** BEGIN Records for processing **
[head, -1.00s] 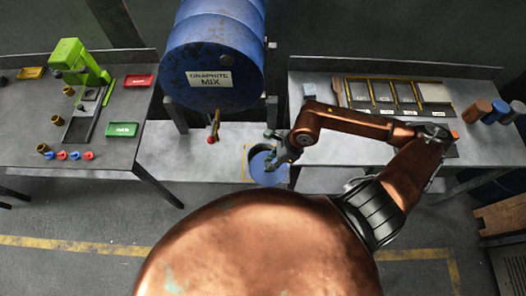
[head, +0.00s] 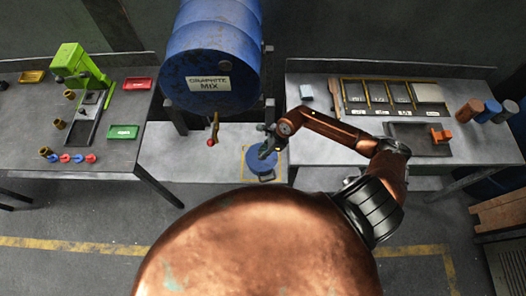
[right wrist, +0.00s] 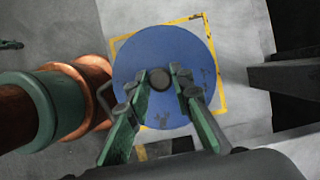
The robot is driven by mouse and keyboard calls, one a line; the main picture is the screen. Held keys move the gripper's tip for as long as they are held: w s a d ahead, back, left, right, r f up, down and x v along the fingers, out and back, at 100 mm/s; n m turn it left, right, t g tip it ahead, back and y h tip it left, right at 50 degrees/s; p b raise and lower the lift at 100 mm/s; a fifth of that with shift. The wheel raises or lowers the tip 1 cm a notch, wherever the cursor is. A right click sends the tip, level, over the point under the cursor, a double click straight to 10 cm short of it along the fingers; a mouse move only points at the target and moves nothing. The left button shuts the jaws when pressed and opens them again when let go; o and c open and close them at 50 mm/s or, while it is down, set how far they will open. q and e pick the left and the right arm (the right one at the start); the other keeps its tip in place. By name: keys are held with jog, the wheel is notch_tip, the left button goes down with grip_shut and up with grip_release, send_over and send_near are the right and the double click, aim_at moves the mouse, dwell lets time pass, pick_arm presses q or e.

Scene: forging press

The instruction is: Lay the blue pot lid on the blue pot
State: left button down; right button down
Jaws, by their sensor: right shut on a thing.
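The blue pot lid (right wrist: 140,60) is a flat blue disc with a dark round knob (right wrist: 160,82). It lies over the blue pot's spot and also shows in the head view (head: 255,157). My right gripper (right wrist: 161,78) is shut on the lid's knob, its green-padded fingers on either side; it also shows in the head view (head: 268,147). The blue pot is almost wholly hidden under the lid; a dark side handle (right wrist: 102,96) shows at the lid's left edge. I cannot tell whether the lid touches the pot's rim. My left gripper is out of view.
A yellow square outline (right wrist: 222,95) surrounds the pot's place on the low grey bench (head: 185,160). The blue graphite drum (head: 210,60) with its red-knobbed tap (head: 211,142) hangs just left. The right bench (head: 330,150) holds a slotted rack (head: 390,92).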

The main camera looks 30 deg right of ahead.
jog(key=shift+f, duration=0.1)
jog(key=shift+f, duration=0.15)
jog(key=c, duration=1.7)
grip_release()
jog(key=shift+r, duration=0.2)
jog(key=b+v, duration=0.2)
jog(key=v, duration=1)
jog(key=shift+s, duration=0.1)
** END Records for processing **
** BEGIN Records for processing **
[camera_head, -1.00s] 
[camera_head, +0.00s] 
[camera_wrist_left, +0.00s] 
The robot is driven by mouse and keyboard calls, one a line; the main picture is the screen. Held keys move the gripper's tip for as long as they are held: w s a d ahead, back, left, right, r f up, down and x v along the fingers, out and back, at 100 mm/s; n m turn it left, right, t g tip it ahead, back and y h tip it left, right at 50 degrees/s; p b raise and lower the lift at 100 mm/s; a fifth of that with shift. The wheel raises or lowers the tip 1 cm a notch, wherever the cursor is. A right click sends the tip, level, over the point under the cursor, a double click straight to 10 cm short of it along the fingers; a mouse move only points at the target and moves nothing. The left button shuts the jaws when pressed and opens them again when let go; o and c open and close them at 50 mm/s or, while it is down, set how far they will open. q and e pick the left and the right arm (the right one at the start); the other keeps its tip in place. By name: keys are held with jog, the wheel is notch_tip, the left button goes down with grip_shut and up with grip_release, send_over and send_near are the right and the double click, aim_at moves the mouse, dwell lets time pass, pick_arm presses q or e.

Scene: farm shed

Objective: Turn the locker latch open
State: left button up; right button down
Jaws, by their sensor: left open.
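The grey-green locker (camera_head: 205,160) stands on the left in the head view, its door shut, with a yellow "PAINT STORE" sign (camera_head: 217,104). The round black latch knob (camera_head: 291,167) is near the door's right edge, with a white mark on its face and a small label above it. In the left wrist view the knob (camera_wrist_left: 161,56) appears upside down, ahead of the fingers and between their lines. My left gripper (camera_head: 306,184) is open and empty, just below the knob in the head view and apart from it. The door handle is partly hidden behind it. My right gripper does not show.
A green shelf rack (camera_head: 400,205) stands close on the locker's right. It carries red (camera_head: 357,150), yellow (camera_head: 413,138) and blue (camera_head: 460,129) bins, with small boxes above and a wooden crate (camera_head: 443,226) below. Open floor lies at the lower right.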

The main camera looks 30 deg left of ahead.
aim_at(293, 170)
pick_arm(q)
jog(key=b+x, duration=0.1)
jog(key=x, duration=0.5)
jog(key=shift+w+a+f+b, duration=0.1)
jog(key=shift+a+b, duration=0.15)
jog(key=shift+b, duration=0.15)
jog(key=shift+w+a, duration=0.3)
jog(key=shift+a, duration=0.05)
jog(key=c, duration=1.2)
** END Records for processing **
** BEGIN Records for processing **
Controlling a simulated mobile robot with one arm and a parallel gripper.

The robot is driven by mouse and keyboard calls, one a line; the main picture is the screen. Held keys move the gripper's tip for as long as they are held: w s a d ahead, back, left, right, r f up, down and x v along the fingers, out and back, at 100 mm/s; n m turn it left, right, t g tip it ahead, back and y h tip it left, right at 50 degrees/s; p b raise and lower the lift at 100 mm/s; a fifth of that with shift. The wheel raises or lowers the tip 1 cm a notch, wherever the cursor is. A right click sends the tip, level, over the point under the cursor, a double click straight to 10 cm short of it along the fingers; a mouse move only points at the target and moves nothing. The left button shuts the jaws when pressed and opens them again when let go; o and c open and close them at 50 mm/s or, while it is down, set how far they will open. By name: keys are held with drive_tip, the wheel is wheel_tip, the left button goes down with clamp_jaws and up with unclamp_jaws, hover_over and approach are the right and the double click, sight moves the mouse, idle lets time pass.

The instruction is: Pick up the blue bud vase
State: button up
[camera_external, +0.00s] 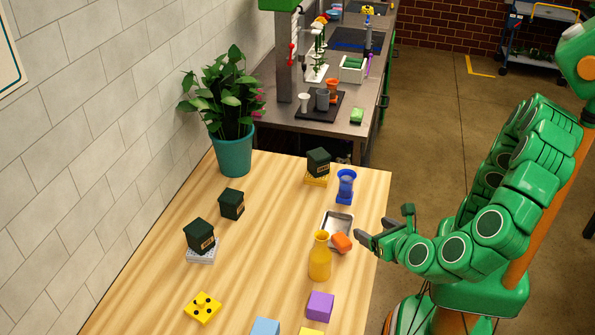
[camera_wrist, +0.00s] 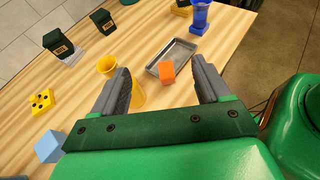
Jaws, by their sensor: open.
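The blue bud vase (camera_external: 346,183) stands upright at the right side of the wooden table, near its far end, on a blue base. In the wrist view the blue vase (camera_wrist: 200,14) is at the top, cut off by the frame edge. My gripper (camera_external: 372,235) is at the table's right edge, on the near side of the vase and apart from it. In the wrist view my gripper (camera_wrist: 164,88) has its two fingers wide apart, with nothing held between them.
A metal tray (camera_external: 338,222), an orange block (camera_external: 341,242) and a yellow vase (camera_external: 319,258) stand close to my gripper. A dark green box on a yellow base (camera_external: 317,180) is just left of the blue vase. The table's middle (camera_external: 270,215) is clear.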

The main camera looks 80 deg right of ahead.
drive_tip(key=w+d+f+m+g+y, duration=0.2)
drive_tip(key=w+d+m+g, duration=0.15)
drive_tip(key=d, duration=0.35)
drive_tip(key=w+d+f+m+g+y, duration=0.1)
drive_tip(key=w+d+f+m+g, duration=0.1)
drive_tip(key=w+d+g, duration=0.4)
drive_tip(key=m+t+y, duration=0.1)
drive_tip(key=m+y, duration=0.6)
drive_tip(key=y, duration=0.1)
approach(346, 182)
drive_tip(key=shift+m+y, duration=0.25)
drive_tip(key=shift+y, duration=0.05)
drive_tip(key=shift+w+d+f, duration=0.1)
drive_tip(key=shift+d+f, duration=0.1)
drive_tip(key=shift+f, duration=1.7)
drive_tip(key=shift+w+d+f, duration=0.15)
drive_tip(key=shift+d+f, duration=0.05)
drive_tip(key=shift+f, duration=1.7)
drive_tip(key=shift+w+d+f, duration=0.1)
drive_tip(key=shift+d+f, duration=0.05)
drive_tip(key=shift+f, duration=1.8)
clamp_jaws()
** END Records for processing **
## Your task
Repeat, word for word, only the lines from the line holding "The instruction is: Lay" through the line holding "State: left button down; right button down", with both of those lines included.

## Solved exercise
The instruction is: Lay the blue pot lid on the blue pot
State: left button down; right button down

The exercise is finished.